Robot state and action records
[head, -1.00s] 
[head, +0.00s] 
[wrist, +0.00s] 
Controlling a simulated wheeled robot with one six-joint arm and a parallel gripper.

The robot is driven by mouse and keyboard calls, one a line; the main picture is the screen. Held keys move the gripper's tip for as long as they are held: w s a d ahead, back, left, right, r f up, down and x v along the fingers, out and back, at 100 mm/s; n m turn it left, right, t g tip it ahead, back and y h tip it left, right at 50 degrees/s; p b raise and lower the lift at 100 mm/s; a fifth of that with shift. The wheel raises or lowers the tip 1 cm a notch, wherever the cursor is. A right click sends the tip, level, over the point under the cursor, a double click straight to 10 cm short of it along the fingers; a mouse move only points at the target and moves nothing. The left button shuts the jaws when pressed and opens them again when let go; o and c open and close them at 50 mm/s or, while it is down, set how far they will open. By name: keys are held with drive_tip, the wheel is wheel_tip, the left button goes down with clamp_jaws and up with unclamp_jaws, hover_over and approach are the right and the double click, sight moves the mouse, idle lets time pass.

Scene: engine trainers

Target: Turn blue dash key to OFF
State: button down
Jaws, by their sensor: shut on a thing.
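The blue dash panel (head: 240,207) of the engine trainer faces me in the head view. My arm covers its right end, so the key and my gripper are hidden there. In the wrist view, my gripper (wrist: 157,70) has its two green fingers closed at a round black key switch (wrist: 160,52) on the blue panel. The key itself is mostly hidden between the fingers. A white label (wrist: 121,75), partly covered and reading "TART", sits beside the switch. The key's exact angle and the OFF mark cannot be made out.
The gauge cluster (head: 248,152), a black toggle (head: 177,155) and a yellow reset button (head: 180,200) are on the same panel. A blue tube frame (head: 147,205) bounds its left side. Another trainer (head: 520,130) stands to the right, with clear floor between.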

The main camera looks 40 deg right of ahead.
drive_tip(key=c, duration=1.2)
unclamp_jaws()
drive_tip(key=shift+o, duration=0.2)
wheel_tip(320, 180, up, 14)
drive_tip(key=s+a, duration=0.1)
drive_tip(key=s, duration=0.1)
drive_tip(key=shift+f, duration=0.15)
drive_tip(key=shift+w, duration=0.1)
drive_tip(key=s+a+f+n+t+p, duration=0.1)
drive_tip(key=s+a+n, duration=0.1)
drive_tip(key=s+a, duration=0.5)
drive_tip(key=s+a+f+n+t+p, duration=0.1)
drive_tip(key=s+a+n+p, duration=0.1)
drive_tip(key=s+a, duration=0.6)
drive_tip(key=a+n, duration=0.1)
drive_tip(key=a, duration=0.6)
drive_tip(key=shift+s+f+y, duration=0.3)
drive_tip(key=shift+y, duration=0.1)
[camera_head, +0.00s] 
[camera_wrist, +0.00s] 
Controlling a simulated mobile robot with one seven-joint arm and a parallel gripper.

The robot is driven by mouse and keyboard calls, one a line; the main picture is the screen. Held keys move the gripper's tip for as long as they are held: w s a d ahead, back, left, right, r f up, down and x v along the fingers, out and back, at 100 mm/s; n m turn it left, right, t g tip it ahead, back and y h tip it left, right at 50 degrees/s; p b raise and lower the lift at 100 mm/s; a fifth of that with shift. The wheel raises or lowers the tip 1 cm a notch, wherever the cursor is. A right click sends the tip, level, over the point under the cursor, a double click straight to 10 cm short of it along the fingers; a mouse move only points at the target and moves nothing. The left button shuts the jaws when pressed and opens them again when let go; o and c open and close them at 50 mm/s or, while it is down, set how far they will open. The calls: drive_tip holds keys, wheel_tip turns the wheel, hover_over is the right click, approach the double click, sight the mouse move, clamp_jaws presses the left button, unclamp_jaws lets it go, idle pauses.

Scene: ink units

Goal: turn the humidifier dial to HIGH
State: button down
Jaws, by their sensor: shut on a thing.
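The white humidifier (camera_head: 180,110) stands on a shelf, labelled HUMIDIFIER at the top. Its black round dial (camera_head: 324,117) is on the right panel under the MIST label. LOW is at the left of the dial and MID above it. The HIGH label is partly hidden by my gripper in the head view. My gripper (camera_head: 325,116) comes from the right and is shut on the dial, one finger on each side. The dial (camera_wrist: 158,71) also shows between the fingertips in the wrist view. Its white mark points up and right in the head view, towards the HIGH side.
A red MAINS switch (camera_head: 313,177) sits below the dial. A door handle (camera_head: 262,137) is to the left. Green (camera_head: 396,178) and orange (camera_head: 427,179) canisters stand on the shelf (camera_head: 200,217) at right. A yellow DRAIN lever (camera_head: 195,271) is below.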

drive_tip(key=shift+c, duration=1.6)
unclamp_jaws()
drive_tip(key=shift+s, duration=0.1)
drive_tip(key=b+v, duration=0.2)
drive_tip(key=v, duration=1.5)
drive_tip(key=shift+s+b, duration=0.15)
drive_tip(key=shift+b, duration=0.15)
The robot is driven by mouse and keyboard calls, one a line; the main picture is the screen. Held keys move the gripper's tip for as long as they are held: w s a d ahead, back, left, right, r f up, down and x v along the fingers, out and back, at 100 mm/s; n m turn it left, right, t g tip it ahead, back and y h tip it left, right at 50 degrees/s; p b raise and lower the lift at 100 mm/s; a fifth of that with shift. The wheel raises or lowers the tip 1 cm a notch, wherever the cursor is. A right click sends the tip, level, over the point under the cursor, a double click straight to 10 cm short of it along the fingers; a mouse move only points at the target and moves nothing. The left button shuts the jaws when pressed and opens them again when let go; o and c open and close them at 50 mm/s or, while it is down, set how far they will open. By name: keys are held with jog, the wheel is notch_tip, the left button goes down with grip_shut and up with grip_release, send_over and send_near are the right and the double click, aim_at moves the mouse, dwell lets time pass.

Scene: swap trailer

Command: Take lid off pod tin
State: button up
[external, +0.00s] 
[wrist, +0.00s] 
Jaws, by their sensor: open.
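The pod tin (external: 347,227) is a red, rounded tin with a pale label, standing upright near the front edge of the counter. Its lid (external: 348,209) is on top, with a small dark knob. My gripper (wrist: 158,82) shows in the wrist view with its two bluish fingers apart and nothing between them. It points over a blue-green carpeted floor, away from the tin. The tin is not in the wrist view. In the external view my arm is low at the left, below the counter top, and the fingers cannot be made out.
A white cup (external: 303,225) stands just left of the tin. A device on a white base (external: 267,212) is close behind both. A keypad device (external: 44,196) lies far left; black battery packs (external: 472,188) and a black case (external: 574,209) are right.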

Instruction:
Reproduce the material in full, with no word added or dropped.

Written response:
[head, -1.00s] 
[head, +0.00s] 
[wrist, +0.00s] 
Controlling a simulated wheeled robot with one six-joint arm and a parallel gripper.

The robot is driven by mouse and keyboard calls, one a line; the main picture is the screen. Held keys move the gripper's tip for as long as they are held: w s a d ahead, back, left, right, r f up, down and x v along the fingers, out and back, at 100 mm/s; n m turn it left, right, t g tip it ahead, back and y h tip it left, right at 50 degrees/s; p b raise and lower the lift at 100 mm/s; a fifth of that with shift. The wheel raises or lowers the tip 1 cm a notch, wherever the cursor is. A right click sends the tip, level, over the point under the cursor, a double click straight to 10 cm short of it along the fingers; a mouse move only points at the target and moves nothing. The left button shuts the jaws when pressed and opens them again when let go; o and c open and close them at 50 mm/s or, while it is down, set how far they will open. By name: keys are held with drive_tip, the wheel is wheel_tip, the left button goes down with clamp_jaws and up with unclamp_jaws, hover_over and approach are the right and the double click, sight moves the mouse, idle lets time pass.

Scene: engine trainers

Target: Turn blue dash key to OFF
State: button down
Jaws, by their sensor: shut on a thing.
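The blue dash panel (head: 240,207) of the engine trainer faces me in the head view. My arm covers its right end, so the key and my gripper are hidden there. In the wrist view, my gripper (wrist: 157,70) has its two green fingers closed at a round black key switch (wrist: 160,52) on the blue panel. The key itself is mostly hidden between the fingers. A white label (wrist: 121,75), partly covered and reading "TART", sits beside the switch. The key's exact angle and the OFF mark cannot be made out.
The gauge cluster (head: 248,152), a black toggle (head: 177,155) and a yellow reset button (head: 180,200) are on the same panel. A blue tube frame (head: 147,205) bounds its left side. Another trainer (head: 520,130) stands to the right, with clear floor between.

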The main camera looks 40 deg right of ahead.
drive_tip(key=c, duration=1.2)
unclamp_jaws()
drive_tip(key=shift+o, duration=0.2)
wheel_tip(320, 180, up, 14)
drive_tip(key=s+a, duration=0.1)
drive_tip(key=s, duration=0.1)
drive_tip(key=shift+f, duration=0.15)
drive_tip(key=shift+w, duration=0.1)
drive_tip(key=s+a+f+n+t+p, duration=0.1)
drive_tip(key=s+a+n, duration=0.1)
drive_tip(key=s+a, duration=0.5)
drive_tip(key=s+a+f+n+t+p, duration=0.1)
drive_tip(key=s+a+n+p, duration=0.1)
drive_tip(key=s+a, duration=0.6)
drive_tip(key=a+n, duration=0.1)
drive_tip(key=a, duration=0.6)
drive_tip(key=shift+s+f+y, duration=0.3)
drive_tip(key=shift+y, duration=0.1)
[camera_head, +0.00s] 
[camera_wrist, +0.00s] 
Controlling a simulated mobile robot with one seven-joint arm and a parallel gripper.

The robot is driven by mouse and keyboard calls, one a line; the main picture is the screen. Held keys move the gripper's tip for as long as they are held: w s a d ahead, back, left, right, r f up, down and x v along the fingers, out and back, at 100 mm/s; n m turn it left, right, t g tip it ahead, back and y h tip it left, right at 50 degrees/s; p b raise and lower the lift at 100 mm/s; a fifth of that with shift. The wheel raises or lowers the tip 1 cm a notch, wherever the cursor is. A right click sends the tip, level, over the point under the cursor, a double click straight to 10 cm short of it along the fingers; a mouse move only points at the target and moves nothing. The left button shuts the jaws when pressed and opens them again when let go; o and c open and close them at 50 mm/s or, while it is down, set how far they will open. The calls: drive_tip holds keys, wheel_tip turns the wheel, hover_over is the right click, approach the double click, sight the mouse move, clamp_jaws presses the left button, unclamp_jaws lets it go, idle pauses.

Scene: ink units

Goal: turn the humidifier dial to HIGH
State: button down
Jaws, by their sensor: shut on a thing.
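The white humidifier (camera_head: 180,110) stands on a shelf, labelled HUMIDIFIER at the top. Its black round dial (camera_head: 324,117) is on the right panel under the MIST label. LOW is at the left of the dial and MID above it. The HIGH label is partly hidden by my gripper in the head view. My gripper (camera_head: 325,116) comes from the right and is shut on the dial, one finger on each side. The dial (camera_wrist: 158,71) also shows between the fingertips in the wrist view. Its white mark points up and right in the head view, towards the HIGH side.
A red MAINS switch (camera_head: 313,177) sits below the dial. A door handle (camera_head: 262,137) is to the left. Green (camera_head: 396,178) and orange (camera_head: 427,179) canisters stand on the shelf (camera_head: 200,217) at right. A yellow DRAIN lever (camera_head: 195,271) is below.

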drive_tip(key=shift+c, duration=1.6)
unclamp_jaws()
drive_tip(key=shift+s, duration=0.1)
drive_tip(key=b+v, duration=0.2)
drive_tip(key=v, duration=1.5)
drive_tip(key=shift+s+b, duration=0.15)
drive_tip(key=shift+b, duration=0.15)
The robot is driven by mouse and keyboard calls, one a line; the main picture is the screen. Held keys move the gripper's tip for as long as they are held: w s a d ahead, back, left, right, r f up, down and x v along the fingers, out and back, at 100 mm/s; n m turn it left, right, t g tip it ahead, back and y h tip it left, right at 50 degrees/s; p b raise and lower the lift at 100 mm/s; a fifth of that with shift. The wheel raises or lowers the tip 1 cm a notch, wherever the cursor is. A right click sends the tip, level, over the point under the cursor, a double click straight to 10 cm short of it along the fingers; a mouse move only points at the target and moves nothing. The left button shuts the jaws when pressed and opens them again when let go; o and c open and close them at 50 mm/s or, while it is down, set how far they will open. By name: keys are held with jog, the wheel is notch_tip, the left button goes down with grip_shut and up with grip_release, send_over and send_near are the right and the double click, aim_at moves the mouse, dwell lets time pass.

Scene: swap trailer

Command: Take lid off pod tin
State: button up
[external, +0.00s] 
[wrist, +0.00s] 
Jaws, by their sensor: open.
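The pod tin (external: 347,227) is a red, rounded tin with a pale label, standing upright near the front edge of the counter. Its lid (external: 348,209) is on top, with a small dark knob. My gripper (wrist: 158,82) shows in the wrist view with its two bluish fingers apart and nothing between them. It points over a blue-green carpeted floor, away from the tin. The tin is not in the wrist view. In the external view my arm is low at the left, below the counter top, and the fingers cannot be made out.
A white cup (external: 303,225) stands just left of the tin. A device on a white base (external: 267,212) is close behind both. A keypad device (external: 44,196) lies far left; black battery packs (external: 472,188) and a black case (external: 574,209) are right.

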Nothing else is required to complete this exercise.